Het voorstellen van mythische wezens met vleugels ten teken van hun goddelijke macht stamt uit oeroude tijden, waar vogels vaak als verbinding tussen het aardse en het hemelse werden gezien. Zo beeldden de Sumeriërs hun moedergodin Inanna af naakt met vleugels, en de Egyptenaren beeldden de ba als 'ziel' af in de vorm van een vogel met eventueel een mensenhoofd. (ei/controlcentrum/brein) Met name de gier werd grote eerbied betoond, aangezien deze vogel in oude tijden, de lijken van de overledenen die op een hoogte waren neergelegd ontbeende, waarna het gebeente met rode oker werd gekleurd en bijgezet.
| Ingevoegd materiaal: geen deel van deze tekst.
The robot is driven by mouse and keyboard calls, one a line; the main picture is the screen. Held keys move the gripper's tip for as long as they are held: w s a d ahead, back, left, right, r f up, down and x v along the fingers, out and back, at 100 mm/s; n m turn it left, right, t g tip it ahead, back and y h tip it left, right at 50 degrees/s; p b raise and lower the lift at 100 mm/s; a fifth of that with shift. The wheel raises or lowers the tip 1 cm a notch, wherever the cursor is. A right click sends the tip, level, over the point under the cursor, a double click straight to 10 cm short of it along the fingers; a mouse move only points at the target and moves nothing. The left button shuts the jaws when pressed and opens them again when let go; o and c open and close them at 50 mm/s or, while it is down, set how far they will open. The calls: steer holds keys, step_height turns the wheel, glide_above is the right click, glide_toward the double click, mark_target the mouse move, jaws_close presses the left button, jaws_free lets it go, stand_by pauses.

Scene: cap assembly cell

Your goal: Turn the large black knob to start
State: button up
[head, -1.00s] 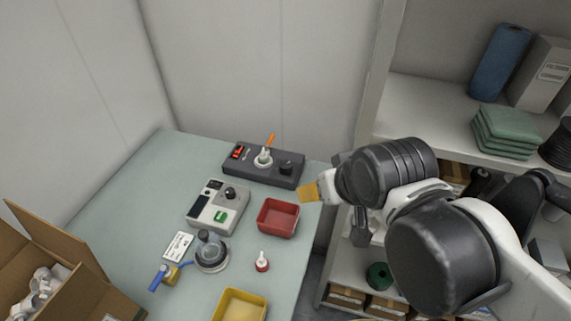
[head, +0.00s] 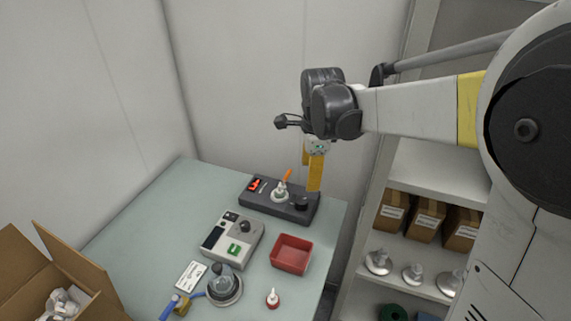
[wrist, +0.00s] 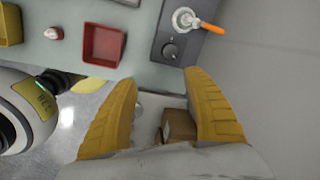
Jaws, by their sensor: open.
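A dark control box (head: 262,196) stands at the back of the table. A black knob (head: 301,203) is on its right end, and this knob also shows in the wrist view (wrist: 170,50). A grey device (head: 225,248) in front carries another black knob (head: 245,227). My gripper (head: 314,187) has yellow fingers and points down near the right end of the dark box. In the wrist view my gripper (wrist: 158,78) is open and empty, and the dark box's knob lies beyond the fingertips, between their lines. The fingers look apart from the knob; their height above it is unclear.
An orange-handled switch (head: 284,184) rises from the dark box beside the knob. A red tray (head: 291,255), a dark domed part (head: 221,284) and a red-and-white bottle (head: 272,299) stand in front. Walls close the back; a shelf (head: 400,255) with boxes is at right.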

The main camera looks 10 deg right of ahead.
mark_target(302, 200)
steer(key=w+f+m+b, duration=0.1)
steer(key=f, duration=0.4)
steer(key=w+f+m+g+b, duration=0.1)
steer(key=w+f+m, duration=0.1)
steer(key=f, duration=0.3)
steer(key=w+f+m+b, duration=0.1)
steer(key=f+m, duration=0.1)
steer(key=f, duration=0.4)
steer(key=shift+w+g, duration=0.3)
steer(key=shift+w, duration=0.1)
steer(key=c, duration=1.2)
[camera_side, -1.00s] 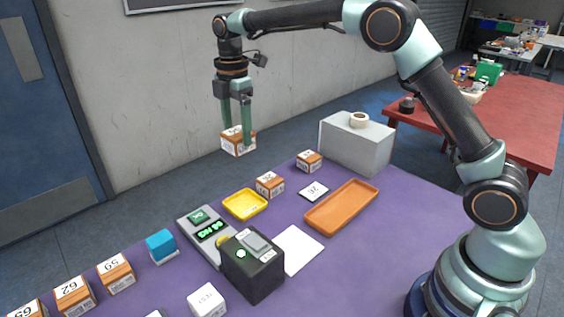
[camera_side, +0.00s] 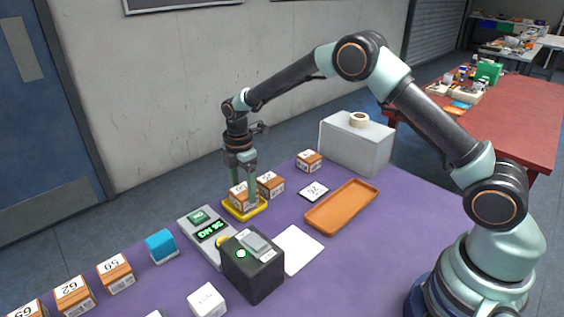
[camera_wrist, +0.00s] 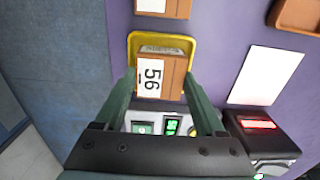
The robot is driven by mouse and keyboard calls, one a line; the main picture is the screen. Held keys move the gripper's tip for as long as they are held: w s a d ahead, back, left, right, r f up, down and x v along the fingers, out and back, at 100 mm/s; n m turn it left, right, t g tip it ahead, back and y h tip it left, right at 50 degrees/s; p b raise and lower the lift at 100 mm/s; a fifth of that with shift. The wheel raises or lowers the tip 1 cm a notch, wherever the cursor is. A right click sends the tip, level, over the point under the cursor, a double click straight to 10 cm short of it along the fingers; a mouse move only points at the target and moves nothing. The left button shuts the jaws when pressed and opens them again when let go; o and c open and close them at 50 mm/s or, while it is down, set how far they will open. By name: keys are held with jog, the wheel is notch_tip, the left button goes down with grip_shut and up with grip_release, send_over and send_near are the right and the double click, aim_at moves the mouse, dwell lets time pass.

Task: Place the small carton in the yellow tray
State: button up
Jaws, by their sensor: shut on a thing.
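A small brown and white carton (camera_side: 242,201) is between the fingers of my gripper (camera_side: 238,193), which is shut on it. In the wrist view this carton (camera_wrist: 152,77) shows a white label with "56". The carton is down within the outline of the yellow tray (camera_side: 244,218), upright as far as I can see. In the wrist view the tray's yellow rim (camera_wrist: 165,37) shows around the far side and edges of the carton. I cannot tell whether the carton's underside touches the tray floor.
Another carton (camera_side: 270,184) stands close behind the tray, and one more (camera_side: 309,161) farther back. A grey device with a green display (camera_side: 211,230) is in front of the tray. An orange tray (camera_side: 342,207), a white sheet (camera_side: 297,250) and a black scanner box (camera_side: 252,268) lie to the right.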

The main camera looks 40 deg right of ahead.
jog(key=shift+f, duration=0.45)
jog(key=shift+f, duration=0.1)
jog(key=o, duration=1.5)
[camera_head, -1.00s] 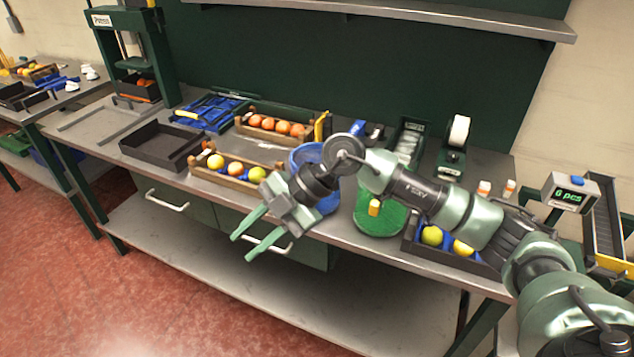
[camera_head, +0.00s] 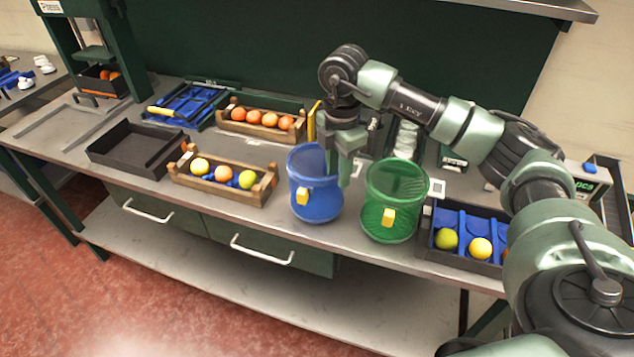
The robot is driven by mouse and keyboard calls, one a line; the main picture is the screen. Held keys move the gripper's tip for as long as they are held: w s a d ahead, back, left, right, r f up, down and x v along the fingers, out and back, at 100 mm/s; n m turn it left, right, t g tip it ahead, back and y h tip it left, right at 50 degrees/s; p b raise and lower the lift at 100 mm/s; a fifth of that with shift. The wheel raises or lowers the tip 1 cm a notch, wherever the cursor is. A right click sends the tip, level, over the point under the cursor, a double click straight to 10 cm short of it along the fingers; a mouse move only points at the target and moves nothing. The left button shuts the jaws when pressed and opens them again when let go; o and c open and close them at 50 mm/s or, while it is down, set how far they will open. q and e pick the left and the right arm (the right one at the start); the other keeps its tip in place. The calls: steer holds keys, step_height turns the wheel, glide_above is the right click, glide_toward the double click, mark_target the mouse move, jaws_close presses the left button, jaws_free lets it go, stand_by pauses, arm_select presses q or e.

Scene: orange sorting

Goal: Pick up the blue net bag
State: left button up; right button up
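The blue net bag (camera_head: 312,201) stands upright like an open-topped cylinder near the bench's front edge, with a yellow tag on its front. My right gripper (camera_head: 337,178) points down at the bag's right rim. Its two green fingers show apart, so it looks open; one finger overlaps the bag in the picture. I cannot tell whether it touches the bag. My left gripper is not in view.
A green net bag (camera_head: 392,208) stands close to the right. Wooden crates (camera_head: 222,188) of fruit and a dark empty tray (camera_head: 133,148) lie left. A blue-lined fruit tray (camera_head: 464,238) is right. My right arm covers the back right.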

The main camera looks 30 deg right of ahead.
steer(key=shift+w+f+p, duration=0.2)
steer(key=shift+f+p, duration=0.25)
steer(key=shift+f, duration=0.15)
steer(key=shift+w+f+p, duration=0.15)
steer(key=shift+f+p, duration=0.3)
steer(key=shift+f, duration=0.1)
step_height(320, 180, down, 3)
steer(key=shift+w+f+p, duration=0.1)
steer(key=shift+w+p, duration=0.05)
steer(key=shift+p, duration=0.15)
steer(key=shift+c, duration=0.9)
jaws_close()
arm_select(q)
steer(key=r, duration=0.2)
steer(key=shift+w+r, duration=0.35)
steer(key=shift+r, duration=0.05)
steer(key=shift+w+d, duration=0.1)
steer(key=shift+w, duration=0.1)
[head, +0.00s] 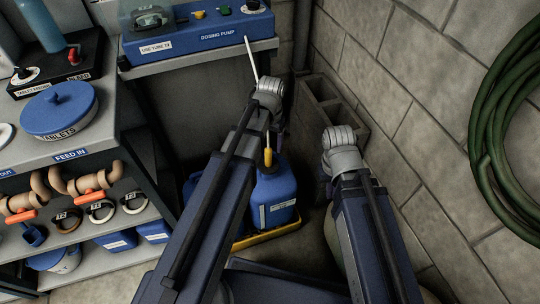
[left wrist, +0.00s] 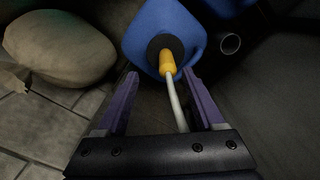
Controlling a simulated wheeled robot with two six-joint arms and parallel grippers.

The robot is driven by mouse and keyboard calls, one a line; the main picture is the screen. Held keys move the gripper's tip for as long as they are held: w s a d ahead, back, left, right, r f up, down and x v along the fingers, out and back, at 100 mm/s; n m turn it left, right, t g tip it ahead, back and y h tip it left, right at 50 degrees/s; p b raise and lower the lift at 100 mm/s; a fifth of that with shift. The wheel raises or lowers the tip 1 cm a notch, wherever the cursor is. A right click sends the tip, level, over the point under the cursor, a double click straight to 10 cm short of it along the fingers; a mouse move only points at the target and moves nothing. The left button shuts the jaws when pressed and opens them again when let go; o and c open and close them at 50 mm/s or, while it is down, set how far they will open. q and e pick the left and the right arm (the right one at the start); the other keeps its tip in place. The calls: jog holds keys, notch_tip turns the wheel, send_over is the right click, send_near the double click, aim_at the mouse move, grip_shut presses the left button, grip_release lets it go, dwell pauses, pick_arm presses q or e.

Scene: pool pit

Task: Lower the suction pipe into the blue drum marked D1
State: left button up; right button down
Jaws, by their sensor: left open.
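A blue drum (head: 275,198) with a white label stands below my left gripper; I cannot read a D1 mark on it. The drum (left wrist: 148,28) also shows in the left wrist view, with a dark round mouth. The suction pipe (left wrist: 177,104) is a white rod with a yellow piece (left wrist: 167,62) at the drum's mouth. I cannot tell how deep the pipe sits. My left gripper (left wrist: 161,77) is open, the pipe between its fingers, nearer the right one. In the head view the yellow piece (head: 267,157) shows above the drum. My right gripper (head: 326,186) is mostly hidden behind its wrist.
The drum stands on a yellow tray (head: 265,238), with another blue container (head: 190,187) to its left. A dosing pump (head: 200,30) is on the shelf above. A pale sack (left wrist: 60,45) lies left in the wrist view.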

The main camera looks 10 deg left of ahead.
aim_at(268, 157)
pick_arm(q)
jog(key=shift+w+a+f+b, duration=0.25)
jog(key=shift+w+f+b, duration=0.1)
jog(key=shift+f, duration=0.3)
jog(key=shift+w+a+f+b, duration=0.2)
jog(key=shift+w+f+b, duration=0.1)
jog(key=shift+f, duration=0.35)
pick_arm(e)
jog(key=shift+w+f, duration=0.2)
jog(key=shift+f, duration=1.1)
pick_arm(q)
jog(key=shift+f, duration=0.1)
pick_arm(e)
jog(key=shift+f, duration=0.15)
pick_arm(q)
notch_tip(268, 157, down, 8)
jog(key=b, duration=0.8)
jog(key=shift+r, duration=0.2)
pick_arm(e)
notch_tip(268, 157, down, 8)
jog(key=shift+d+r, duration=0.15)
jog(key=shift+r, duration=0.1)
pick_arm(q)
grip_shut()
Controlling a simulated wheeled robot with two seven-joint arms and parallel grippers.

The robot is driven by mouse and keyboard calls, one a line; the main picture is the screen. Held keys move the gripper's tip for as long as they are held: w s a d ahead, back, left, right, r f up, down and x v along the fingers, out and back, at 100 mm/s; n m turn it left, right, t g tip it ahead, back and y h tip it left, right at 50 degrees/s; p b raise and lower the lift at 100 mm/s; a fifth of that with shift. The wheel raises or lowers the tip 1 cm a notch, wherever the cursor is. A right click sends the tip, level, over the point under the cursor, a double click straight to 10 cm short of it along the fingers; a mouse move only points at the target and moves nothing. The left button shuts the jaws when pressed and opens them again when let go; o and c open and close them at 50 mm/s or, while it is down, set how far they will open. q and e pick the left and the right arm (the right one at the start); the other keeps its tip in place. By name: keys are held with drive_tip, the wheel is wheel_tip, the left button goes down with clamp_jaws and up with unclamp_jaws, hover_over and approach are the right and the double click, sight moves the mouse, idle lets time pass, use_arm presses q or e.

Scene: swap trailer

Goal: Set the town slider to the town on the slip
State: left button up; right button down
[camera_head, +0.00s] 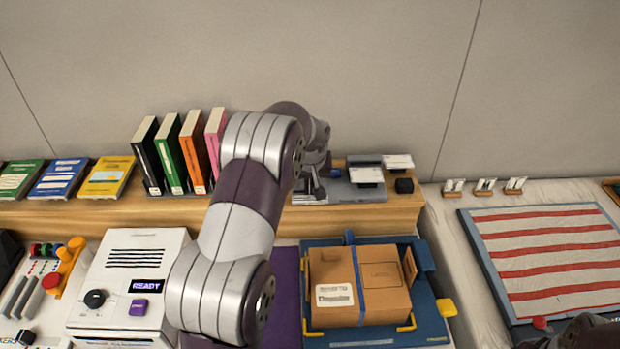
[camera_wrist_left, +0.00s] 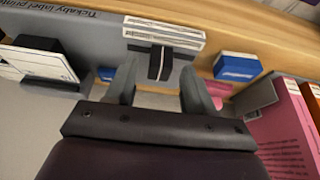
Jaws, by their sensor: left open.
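My left gripper (camera_head: 313,187) reaches over the grey label printer (camera_head: 340,190) on the wooden shelf. In the left wrist view its two fingers (camera_wrist_left: 159,82) are open, one on each side of a black upright knob (camera_wrist_left: 160,63), which looks like the town slider. I cannot tell whether either finger touches it. A white printed strip (camera_wrist_left: 164,35) lies just beyond the knob; its words are too small to read. A white card (camera_wrist_left: 38,65) lies at the left of that view, and white cards (camera_head: 366,176) also show on the printer in the head view. The slip's town is not readable.
Upright books (camera_head: 170,155) stand close left of the printer; a pink one (camera_wrist_left: 285,135) is near the gripper. A blue block (camera_wrist_left: 236,67) sits beside the knob. Below the shelf are a strapped cardboard box (camera_head: 385,275) and a white machine (camera_head: 125,275) reading READY.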

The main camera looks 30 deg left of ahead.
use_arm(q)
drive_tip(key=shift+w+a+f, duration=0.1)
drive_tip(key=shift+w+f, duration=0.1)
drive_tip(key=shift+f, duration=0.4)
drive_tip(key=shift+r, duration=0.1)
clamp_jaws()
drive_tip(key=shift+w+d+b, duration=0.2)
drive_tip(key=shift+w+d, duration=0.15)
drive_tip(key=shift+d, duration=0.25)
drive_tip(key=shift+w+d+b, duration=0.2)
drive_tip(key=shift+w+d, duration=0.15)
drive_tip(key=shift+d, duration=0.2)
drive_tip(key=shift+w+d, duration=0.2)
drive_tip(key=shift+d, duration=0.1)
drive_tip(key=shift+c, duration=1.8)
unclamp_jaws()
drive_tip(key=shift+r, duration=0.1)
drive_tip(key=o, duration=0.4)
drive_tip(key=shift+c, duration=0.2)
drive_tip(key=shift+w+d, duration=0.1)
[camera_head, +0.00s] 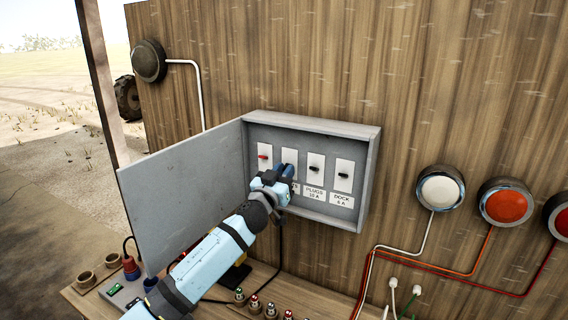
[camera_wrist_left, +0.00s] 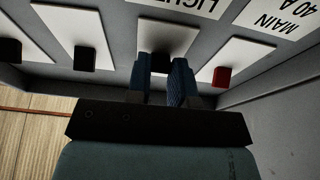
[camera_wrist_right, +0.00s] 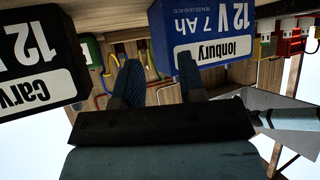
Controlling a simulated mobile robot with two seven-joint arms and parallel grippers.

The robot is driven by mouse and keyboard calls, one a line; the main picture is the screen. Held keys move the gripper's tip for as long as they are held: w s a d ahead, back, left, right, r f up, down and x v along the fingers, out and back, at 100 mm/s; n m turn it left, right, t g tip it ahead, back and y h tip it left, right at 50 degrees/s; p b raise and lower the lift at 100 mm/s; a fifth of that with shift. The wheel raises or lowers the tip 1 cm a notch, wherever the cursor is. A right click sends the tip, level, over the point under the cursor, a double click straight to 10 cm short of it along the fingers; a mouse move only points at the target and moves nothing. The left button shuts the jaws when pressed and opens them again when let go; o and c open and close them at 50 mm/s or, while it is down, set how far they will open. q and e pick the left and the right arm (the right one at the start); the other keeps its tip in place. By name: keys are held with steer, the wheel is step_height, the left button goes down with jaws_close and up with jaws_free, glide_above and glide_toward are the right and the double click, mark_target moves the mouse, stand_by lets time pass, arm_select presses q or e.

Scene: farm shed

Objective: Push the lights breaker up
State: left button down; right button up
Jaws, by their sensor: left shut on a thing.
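An open grey breaker box (camera_head: 378,150) on the plank wall holds a row of white breakers. The lights breaker (camera_head: 290,156) is the second from the left, with its lower part and label mostly hidden by my left gripper (camera_head: 284,172). In the left wrist view, my left gripper (camera_wrist_left: 161,75) is shut on its black lever (camera_wrist_left: 160,60), under the partly cut label "LIGHTS". Whether the lever is up or down I cannot tell. My right gripper (camera_wrist_right: 160,80) is open and empty in the right wrist view.
The main breaker's red lever (camera_head: 264,157) is left of the lights breaker; the plugs breaker (camera_head: 315,168) and dock breaker (camera_head: 343,176) are right. The box door (camera_head: 185,195) stands open left. A blue battery (camera_wrist_right: 210,35) and black battery (camera_wrist_right: 35,60) are near my right gripper.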

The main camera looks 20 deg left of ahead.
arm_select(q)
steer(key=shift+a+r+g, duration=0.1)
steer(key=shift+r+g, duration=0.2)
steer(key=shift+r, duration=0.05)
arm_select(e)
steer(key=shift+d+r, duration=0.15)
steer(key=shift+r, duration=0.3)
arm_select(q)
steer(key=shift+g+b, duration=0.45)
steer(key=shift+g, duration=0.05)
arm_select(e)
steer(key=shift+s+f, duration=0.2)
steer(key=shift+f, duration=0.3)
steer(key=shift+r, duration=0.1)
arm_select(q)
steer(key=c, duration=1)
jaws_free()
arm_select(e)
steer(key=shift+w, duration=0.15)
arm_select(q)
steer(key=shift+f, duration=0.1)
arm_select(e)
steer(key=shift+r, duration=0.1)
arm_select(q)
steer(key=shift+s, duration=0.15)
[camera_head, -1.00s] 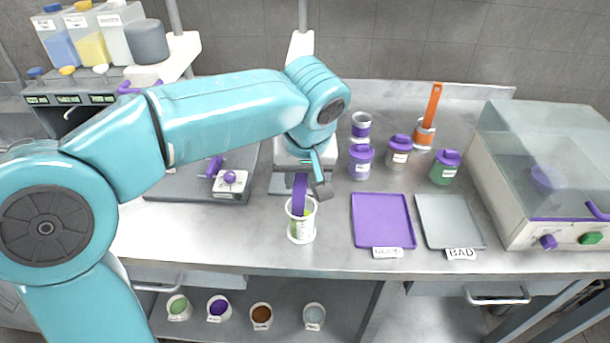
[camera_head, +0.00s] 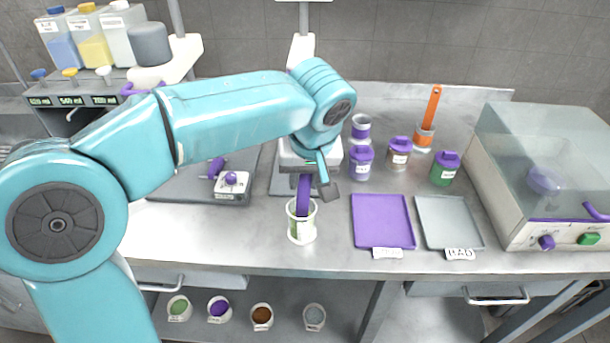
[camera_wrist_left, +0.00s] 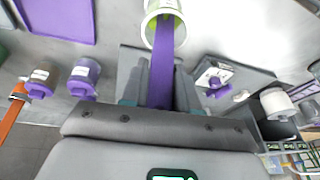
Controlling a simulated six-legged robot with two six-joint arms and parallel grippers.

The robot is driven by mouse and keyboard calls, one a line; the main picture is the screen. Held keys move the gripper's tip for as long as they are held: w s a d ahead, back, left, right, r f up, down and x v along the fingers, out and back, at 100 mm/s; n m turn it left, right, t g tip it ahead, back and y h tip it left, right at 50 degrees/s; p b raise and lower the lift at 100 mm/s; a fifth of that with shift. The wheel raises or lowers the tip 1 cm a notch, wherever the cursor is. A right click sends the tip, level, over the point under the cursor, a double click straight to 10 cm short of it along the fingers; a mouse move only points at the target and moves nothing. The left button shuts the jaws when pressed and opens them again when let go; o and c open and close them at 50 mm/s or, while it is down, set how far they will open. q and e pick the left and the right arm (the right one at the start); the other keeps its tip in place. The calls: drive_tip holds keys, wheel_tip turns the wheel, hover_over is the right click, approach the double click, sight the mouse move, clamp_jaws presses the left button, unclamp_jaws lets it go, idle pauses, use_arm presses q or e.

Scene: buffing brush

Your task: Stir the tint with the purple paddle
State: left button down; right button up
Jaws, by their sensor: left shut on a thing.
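The purple paddle (camera_head: 304,195) is held by my left gripper (camera_head: 326,182), which is shut on it above the counter. The paddle's lower end reaches into a white cup (camera_head: 301,229) with green tint inside. In the left wrist view the paddle (camera_wrist_left: 163,65) runs from between the fingers of the left gripper (camera_wrist_left: 160,85) into the cup's mouth (camera_wrist_left: 152,14). The paddle's tip is hidden inside the cup. My right gripper is not in view.
A purple tray (camera_head: 382,221) and a grey tray (camera_head: 448,222) lie right of the cup. Several lidded jars and an orange-handled tool (camera_head: 432,106) stand behind them. A clear-lidded machine (camera_head: 545,170) is at the right. Small tint cups sit on the lower shelf (camera_head: 262,318).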

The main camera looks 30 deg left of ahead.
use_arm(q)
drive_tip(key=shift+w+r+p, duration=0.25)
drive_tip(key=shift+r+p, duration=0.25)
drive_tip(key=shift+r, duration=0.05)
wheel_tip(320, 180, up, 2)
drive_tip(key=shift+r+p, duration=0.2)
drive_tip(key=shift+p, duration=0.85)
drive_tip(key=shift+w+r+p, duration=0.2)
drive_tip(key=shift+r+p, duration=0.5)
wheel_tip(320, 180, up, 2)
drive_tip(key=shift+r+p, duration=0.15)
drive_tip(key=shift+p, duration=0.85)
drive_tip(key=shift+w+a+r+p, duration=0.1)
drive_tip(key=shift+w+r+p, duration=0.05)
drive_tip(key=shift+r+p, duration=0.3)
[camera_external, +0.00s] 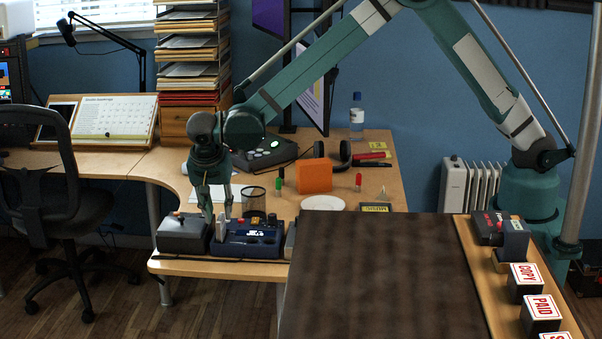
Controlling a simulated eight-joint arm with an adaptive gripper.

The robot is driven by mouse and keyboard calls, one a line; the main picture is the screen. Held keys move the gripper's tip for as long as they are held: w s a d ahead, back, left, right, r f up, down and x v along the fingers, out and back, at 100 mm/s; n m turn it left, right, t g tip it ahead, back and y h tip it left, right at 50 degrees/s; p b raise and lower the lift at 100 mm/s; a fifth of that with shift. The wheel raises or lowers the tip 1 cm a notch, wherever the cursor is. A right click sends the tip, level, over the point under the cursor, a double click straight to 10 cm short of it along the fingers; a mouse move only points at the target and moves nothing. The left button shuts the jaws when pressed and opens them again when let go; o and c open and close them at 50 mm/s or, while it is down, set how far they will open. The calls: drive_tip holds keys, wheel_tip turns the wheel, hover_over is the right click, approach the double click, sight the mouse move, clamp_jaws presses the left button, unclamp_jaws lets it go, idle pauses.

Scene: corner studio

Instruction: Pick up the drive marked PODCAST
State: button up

Men geloofde dat de ziel van de voorouders in deze vogels was overgegaan. Belangrijke godinnen van leven en dood zoals Hathor droegen dan ook een typisch kapsel in de vorm van een gierenpruik als symbool van hun hemelse verbondenheid. 

Uitleg: 

Liefde en Angst | Hemel en Hel 
De mythische Vogel speelt de rol van de Boodschapper (Engel) van de Dood;
Het beest heeft de rol van de Schaduw, de Man met de Zeis (Saturnus)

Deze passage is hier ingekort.